Python 3 supports not churning memory on IO
I am probably late to this particular party, just as I am late to
many Python 3 things, but today (in the course of research for
another entry) I discovered the pleasant fact that Python 3 now
supports read and write IO to and from appropriate pre-created byte
buffers. This is supported at the low level and also at the high
level with file objects (as covered in the io
module).
In Python 2, one of the drawbacks of Python for relatively high performance IO-related code was that reading data always required allocating a new string to hold it, and changing what you were writing also required new strings (you could write the same byte string over and over again without memory allocation, although not necessarily a Unicode string). Python 3's introduction of mutable bytestring objects (aka 'read-write bytes-like objects') means that we can bypass both issues now. With reading data, you can read data into an existing mutable bytearray (or a suitable memoryview), or a set of them.
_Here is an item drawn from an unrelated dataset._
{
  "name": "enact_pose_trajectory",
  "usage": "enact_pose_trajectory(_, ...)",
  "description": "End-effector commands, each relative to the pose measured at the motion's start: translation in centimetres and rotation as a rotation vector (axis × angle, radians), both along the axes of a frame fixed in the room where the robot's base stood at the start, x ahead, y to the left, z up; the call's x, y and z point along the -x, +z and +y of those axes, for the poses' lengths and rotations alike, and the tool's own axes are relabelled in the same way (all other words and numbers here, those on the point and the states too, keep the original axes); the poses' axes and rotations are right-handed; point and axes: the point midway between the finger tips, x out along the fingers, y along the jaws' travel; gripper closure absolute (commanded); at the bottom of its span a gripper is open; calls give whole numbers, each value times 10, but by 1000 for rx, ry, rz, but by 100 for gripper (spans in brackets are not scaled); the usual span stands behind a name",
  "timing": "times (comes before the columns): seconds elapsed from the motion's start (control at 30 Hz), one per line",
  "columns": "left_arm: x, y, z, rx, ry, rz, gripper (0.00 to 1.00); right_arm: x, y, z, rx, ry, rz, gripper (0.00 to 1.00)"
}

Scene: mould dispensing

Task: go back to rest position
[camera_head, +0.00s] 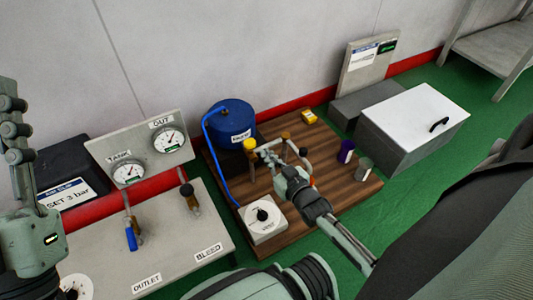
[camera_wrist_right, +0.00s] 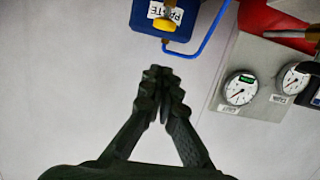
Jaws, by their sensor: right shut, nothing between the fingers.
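My right gripper (camera_head: 272,158) is over the wooden board in the head view, just right of the yellow knob (camera_head: 250,144) on the blue tank (camera_head: 231,122). In the right wrist view its dark fingers (camera_wrist_right: 160,85) are together and hold nothing. The tank (camera_wrist_right: 187,14) shows above them there, and I cannot tell whether they touch anything. My left gripper (camera_head: 14,140) points upward at the left edge of the head view. It is partly cut off, so its opening is unclear.
The wooden board (camera_head: 222,165) carries a white dial box (camera_head: 263,219), a purple cup (camera_head: 346,151) and a grey cup (camera_head: 363,169). A gauge panel (camera_head: 140,150) and grey bench (camera_head: 185,245) stand left. A white-lidded box (camera_head: 415,115) stands right, on green floor.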

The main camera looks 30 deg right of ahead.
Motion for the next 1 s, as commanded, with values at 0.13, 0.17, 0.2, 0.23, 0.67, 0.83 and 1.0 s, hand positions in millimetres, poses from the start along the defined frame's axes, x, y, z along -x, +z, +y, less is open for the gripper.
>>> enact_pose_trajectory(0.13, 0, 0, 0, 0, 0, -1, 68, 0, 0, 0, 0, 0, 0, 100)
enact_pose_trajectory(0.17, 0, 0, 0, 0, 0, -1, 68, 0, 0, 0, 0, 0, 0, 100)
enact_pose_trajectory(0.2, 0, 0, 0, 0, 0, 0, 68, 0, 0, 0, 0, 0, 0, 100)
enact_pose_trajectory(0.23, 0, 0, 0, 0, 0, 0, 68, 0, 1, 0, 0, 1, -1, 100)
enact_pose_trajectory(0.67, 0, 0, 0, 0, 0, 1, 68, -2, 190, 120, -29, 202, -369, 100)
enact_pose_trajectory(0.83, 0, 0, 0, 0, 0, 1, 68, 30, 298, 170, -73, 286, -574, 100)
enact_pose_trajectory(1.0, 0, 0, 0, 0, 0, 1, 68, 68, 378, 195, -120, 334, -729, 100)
For writing data, you can write a mutable bytestring and then mutate it in place to write different data a second time. This probably doesn't help much if you're generating entirely new data (unless you can do it piece by piece), but is great if you only need to change a bit of the data to write a new chunk of stuff.
One obvious question here is how you limit how much data you read.
Python modules in the standard library appear to have taken two
different approaches to this. The os
module and the io
module use the total size of
the pre-allocated buffer or buffers you've provided as the only
limit. The socket
module defaults to the
size of the buffer you provide, but allows you to further limit the
amount of data read to below that. This initially struck me as odd,
but then I realized that network protocols often have situations
where you know you want only a few more bytes in order to complete
some element of a protocol. Limiting the amount of data read below
the native buffer size means that you can have a single maximum-sized
buffer while still doing short reads if you only want the next N
bytes.
(If I'm understanding things right, you could do this with a
memoryview of explicitly limited size. But this would still require
a new memoryview object, and they actually take up a not tiny amount
of space; sys.getsizeof()
on a 64-bit Linux machine says they're
192 bytes each. A bytearray's fixed size is actually smaller,
apparently coming in at 56 bytes for an empty one and 58 bytes for
one with a single byte in it.)
Sidebar: Subset memoryviews
Suppose you have a big bytearray object, and you want a memoryview of the first N bytes of it. As far as I can see, you actually need to make two memoryviews:
>>> b = bytearray(200) >>> b[0:4] bytearray(b'\x00\x00\x00\x00') >>> m = memoryview(b) >>> ms = m[0:30] >>> ms[0:4] = b'1234' >>> b[0:4] bytearray(b'1234')
It is tempting to do 'memoryview(b[0:30])
', but that creates
a copy of the bytearray that you then get a memoryview of, so your
change doesn't actually change the original bytearray (and you're
churning memory). Of course if you intend to do this regularly,
you'd create the initial memoryview up front and keep it around for
the lifetime of the bytearray itself.
I'm a little bit surprised that memoryview objects don't have support for creating subset views from the start, although I'm sure there are good reasons for it.
|
|